La Cour de cassation applique, ici, une solution désormais traditionnelle (1), à savoir que les conclusions soumises à l'obligation de récapitulation sont celles qui "déterminent l'objet du litige ou soulèvent un incident de nature à mettre fin à l'instance". Dans l'espèce étudiée, la Cour de cassation constate que "la demande d'expertise était présentée dans des conclusions qui ne déterminaient pas l'objet du litige et ne soulevaient pas un incident de nature à mettre fin à l'instance". Elle en déduit que les conclusions qui contenaient cette demande n'étaient pas soumises à l'obligation de récapitulation.
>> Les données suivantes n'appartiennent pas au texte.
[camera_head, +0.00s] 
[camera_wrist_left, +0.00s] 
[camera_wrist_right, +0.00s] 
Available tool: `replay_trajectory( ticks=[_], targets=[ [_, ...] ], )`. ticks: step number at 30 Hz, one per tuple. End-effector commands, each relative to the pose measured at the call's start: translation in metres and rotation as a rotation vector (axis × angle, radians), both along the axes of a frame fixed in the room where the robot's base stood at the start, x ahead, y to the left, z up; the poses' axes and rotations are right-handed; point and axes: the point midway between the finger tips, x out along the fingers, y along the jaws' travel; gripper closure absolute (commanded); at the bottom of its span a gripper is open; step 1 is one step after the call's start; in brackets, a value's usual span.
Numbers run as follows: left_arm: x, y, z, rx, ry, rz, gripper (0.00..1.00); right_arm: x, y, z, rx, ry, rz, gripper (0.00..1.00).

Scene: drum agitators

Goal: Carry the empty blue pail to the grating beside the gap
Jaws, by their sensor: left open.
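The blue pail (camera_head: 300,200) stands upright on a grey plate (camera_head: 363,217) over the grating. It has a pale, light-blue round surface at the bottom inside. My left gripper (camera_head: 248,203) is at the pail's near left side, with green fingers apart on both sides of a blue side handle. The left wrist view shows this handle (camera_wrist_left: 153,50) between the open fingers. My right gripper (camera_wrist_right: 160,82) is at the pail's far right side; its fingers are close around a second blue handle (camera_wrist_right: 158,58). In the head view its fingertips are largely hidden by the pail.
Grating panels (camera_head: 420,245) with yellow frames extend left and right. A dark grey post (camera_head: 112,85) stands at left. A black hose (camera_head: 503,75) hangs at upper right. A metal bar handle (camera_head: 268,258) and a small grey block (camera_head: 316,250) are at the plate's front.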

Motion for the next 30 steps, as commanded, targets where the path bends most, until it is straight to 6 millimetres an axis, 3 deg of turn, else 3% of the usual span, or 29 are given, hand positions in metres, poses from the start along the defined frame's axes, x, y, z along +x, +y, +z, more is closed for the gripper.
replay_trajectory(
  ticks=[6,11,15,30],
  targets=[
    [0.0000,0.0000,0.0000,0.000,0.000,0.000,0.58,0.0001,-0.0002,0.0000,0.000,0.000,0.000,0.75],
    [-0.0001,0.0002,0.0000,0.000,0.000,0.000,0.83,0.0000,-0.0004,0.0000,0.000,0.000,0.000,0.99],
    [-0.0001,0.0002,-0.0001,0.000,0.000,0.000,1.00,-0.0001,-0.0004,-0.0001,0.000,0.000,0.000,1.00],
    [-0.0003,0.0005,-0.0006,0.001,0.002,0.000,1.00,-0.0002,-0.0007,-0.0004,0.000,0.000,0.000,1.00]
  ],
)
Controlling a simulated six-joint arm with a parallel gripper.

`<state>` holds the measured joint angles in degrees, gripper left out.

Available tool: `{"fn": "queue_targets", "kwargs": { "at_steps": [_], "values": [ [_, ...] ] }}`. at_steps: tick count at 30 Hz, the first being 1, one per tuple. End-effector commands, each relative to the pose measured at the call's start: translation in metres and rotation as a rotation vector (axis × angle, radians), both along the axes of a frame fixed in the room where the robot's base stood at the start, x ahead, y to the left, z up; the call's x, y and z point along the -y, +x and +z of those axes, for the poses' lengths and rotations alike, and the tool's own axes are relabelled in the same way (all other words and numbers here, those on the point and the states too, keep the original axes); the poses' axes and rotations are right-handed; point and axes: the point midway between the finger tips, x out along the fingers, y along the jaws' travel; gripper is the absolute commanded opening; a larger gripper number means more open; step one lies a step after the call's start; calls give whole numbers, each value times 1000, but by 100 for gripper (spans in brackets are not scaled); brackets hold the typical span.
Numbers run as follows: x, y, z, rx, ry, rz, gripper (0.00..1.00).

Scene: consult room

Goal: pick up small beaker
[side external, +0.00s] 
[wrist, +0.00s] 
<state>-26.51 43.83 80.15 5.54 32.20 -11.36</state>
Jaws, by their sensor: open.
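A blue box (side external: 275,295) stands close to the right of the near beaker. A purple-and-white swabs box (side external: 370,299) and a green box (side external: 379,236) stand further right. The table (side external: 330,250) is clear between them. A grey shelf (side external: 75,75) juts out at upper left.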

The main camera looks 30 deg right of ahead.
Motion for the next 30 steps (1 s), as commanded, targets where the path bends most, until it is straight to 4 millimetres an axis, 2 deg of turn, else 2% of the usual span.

Dans un autre arrêt du 18 décembre 2008 (Cass. civ. 2, 18 décembre 2008, n° 07-20.889, F-P+B N° Lexbase : A9094EBG), la deuxième chambre civile de la Cour de cassation avait à statuer sur le défaut de comparution du défendeur dû à la négligence du demandeur. En l'espèce, une action avait été exercée devant le juge de proximité et ce dernier avait invité le demandeur à citer le défendeur devant lui. Le jour de l'audience, le juge de proximité constatait, d'une part, que le défendeur n'avait pas comparu, mais, d'autre part, qu'il n'avait pas été cité. A l'évidence, la situation était contraire à l'article 14 du Code de procédure civile (N° Lexbase : L1131H4N) qui interdit de juger une personne qui n'a été ni entendue, ni appelée. Mais la solution était rendue plus complexe par l'article 472 du même code (N° Lexbase : L6584H7Y) qui prévoit que, si le défendeur ne comparait pas, "il est néanmoins statué au fond" et que le juge ne peut faire droit à la demande que s'il l'estime "régulière, recevable et bien fondée". Le juge de proximité avait cru pouvoir déclarer la demande irrecevable pour omission de citation du défendeur.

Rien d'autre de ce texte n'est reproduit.